-- Begin Provided data --
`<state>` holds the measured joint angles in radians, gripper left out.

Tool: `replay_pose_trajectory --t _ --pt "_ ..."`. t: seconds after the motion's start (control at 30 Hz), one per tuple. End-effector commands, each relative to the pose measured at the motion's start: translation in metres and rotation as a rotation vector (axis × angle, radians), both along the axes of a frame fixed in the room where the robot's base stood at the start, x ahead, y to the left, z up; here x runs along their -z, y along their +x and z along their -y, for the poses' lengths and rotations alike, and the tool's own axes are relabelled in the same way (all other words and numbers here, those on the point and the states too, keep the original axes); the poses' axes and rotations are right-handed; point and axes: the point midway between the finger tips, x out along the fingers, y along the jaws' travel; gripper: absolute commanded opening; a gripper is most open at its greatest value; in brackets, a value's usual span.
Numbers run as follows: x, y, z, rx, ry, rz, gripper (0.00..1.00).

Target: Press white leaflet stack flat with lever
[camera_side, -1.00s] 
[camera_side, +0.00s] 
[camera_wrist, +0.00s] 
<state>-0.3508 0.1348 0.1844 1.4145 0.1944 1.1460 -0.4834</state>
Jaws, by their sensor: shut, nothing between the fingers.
-- End Provided data --
Return the whole listing exactly, with every line included.

`<state>` holds the measured joint angles in radians, gripper left out.

Tool: `replay_pose_trajectory --t _ --pt "_ ..."`. t: seconds after the motion's start (control at 30 Hz), one per tuple. End-effector commands, each relative to the pose measured at the motion's start: translation in metres and rotation as a rotation vector (axis × angle, radians), both along the axes of a frame fixed in the room where the robot's base stood at the start, x ahead, y to the left, z up; here x runs along their -z, y along their +x and z along their -y, for the poses' lengths and rotations alike, and the tool's own axes are relabelled in the same way (all other words and numbers here, those on the point and the states too, keep the original axes); the poses' axes and rotations are right-handed; point and axes: the point midway between the finger tips, x out along the fingers, y along the jaws' travel; gripper: absolute commanded opening; a gripper is most open at its greatest value; in brackets, a value's usual span.
Numbers run as follows: x, y, z, rx, ry, rz, gripper (0.00..1.00).

Target: Press white leaflet stack flat with lever
[camera_side, -1.00s] 
[camera_side, +0.00s] 
[camera_wrist, +0.00s] 
<state>-0.3508 0.1348 0.1844 1.4145 0.1944 1.1460 -0.4834</state>
Jaws, by their sensor: shut, nothing between the fingers.

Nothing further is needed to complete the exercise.